Extract every record, exactly as written, and ignore the pictures.

Available data:
★ ★ ★ ★ ★

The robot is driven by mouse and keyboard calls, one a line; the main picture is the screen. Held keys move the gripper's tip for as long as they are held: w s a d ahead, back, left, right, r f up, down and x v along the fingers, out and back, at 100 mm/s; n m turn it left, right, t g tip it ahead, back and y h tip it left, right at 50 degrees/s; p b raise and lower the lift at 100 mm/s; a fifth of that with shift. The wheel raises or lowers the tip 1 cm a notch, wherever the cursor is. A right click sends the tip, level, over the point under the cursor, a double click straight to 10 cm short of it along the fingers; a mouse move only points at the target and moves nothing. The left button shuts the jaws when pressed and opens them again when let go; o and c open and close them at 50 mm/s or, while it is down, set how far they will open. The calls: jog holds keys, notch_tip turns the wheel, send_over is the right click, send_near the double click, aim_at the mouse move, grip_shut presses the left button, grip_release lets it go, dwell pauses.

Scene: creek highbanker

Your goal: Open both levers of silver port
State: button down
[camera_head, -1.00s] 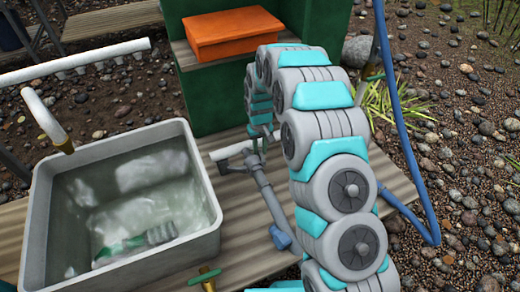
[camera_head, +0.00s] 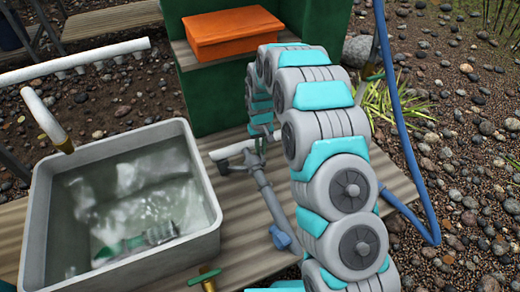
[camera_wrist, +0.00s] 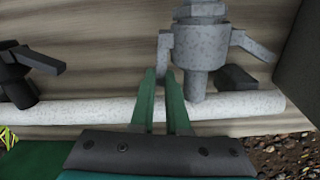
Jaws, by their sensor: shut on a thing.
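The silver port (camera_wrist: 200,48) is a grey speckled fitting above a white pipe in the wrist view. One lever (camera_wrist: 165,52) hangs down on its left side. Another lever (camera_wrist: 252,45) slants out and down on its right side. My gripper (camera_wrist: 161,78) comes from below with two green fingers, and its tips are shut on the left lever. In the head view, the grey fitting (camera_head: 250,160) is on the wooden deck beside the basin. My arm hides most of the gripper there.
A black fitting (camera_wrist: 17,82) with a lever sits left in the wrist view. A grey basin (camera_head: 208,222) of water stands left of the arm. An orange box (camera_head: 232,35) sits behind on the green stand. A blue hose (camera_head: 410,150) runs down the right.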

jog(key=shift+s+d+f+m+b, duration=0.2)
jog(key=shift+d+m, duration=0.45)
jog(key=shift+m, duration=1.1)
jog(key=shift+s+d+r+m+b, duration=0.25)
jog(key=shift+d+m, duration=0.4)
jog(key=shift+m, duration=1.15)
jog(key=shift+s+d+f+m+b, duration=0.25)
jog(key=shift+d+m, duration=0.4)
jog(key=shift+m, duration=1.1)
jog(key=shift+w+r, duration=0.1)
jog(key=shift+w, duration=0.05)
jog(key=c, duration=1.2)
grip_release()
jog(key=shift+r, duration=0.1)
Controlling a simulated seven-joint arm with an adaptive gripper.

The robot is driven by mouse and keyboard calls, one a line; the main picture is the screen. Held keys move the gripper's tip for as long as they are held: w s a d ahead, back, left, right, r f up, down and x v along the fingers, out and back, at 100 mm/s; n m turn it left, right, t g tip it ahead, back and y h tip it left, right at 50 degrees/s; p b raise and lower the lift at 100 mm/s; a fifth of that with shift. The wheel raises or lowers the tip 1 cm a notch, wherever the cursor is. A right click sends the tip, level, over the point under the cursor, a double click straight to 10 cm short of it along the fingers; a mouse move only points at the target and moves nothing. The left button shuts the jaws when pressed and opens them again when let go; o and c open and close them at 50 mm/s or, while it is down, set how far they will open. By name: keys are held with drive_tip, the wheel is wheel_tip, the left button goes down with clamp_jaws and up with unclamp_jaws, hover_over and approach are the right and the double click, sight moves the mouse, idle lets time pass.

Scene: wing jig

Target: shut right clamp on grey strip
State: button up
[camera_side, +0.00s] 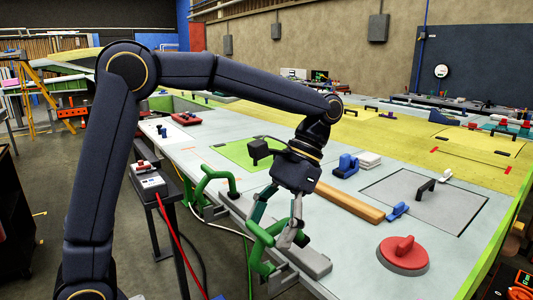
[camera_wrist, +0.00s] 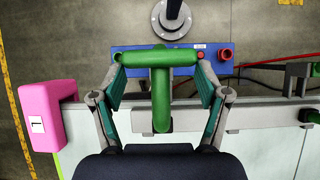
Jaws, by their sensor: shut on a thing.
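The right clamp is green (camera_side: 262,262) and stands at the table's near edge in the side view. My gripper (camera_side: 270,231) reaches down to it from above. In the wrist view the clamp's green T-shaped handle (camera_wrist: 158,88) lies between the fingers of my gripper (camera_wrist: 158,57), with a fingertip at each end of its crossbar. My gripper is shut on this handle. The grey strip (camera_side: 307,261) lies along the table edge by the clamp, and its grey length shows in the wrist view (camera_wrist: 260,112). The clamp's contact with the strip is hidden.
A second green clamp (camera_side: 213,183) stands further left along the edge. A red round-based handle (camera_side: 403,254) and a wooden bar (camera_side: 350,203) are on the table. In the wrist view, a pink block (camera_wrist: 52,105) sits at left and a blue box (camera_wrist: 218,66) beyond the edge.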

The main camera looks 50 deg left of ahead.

★ ★ ★ ★ ★

Reply to the task:
The robot is driven by mouse and keyboard calls, one a line; the main picture is the screen. Held keys move the gripper's tip for as long as they are held: w s a d ahead, back, left, right, r f up, down and x v along the fingers, out and back, at 100 mm/s; n m turn it left, right, t g tip it ahead, back and y h tip it left, right at 50 degrees/s; p b raise and lower the lift at 100 mm/s; a fifth of that with shift. The wheel raises or lowers the tip 1 cm a notch, wherever the cursor is. A right click sends the tip, level, over the point under the cursor, a double click straight to 10 cm short of it along the fingers; a mouse move only points at the target and moves nothing. The left button shuts the jaws when pressed and opens them again when let go; o and c open and close them at 50 mm/s or, while it is down, set how far they will open. The calls: jog holds keys, notch_tip turns the wheel, send_over is the right click, send_near the double click, aim_at the mouse move, grip_shut presses the left button, grip_release lets it go, dwell pauses.

Scene: creek highbanker

Your goal: Open both levers of silver port
State: button down
[camera_head, -1.00s] 
[camera_head, +0.00s] 
[camera_wrist, +0.00s] 
Jaws, by their sensor: shut on a thing.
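The silver port (camera_wrist: 200,48) is a grey speckled fitting above a white pipe in the wrist view. One lever (camera_wrist: 165,52) hangs down on its left side. Another lever (camera_wrist: 252,45) slants out and down on its right side. My gripper (camera_wrist: 161,78) comes from below with two green fingers, and its tips are shut on the left lever. In the head view, the grey fitting (camera_head: 250,160) is on the wooden deck beside the basin. My arm hides most of the gripper there.
A black fitting (camera_wrist: 17,82) with a lever sits left in the wrist view. A grey basin (camera_head: 208,222) of water stands left of the arm. An orange box (camera_head: 232,35) sits behind on the green stand. A blue hose (camera_head: 410,150) runs down the right.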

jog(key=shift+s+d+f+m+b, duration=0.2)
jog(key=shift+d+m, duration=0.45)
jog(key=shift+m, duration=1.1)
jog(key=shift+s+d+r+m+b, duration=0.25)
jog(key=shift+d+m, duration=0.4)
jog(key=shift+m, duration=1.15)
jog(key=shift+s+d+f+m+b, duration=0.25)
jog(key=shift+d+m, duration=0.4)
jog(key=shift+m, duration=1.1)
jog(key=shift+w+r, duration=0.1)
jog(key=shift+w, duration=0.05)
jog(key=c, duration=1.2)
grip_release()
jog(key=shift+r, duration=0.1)
Controlling a simulated seven-joint arm with an adaptive gripper.

The robot is driven by mouse and keyboard calls, one a line; the main picture is the screen. Held keys move the gripper's tip for as long as they are held: w s a d ahead, back, left, right, r f up, down and x v along the fingers, out and back, at 100 mm/s; n m turn it left, right, t g tip it ahead, back and y h tip it left, right at 50 degrees/s; p b raise and lower the lift at 100 mm/s; a fifth of that with shift. The wheel raises or lowers the tip 1 cm a notch, wherever the cursor is. A right click sends the tip, level, over the point under the cursor, a double click straight to 10 cm short of it along the fingers; a mouse move only points at the target and moves nothing. The left button shuts the jaws when pressed and opens them again when let go; o and c open and close them at 50 mm/s or, while it is down, set how far they will open. By name: keys are held with drive_tip, the wheel is wheel_tip, the left button goes down with clamp_jaws and up with unclamp_jaws, hover_over and approach are the right and the double click, sight moves the mouse, idle lets time pass.

Scene: wing jig

Target: shut right clamp on grey strip
State: button up
[camera_side, +0.00s] 
[camera_wrist, +0.00s] 
Jaws, by their sensor: shut on a thing.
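The right clamp is green (camera_side: 262,262) and stands at the table's near edge in the side view. My gripper (camera_side: 270,231) reaches down to it from above. In the wrist view the clamp's green T-shaped handle (camera_wrist: 158,88) lies between the fingers of my gripper (camera_wrist: 158,57), with a fingertip at each end of its crossbar. My gripper is shut on this handle. The grey strip (camera_side: 307,261) lies along the table edge by the clamp, and its grey length shows in the wrist view (camera_wrist: 260,112). The clamp's contact with the strip is hidden.
A second green clamp (camera_side: 213,183) stands further left along the edge. A red round-based handle (camera_side: 403,254) and a wooden bar (camera_side: 350,203) are on the table. In the wrist view, a pink block (camera_wrist: 52,105) sits at left and a blue box (camera_wrist: 218,66) beyond the edge.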

The main camera looks 50 deg left of ahead.

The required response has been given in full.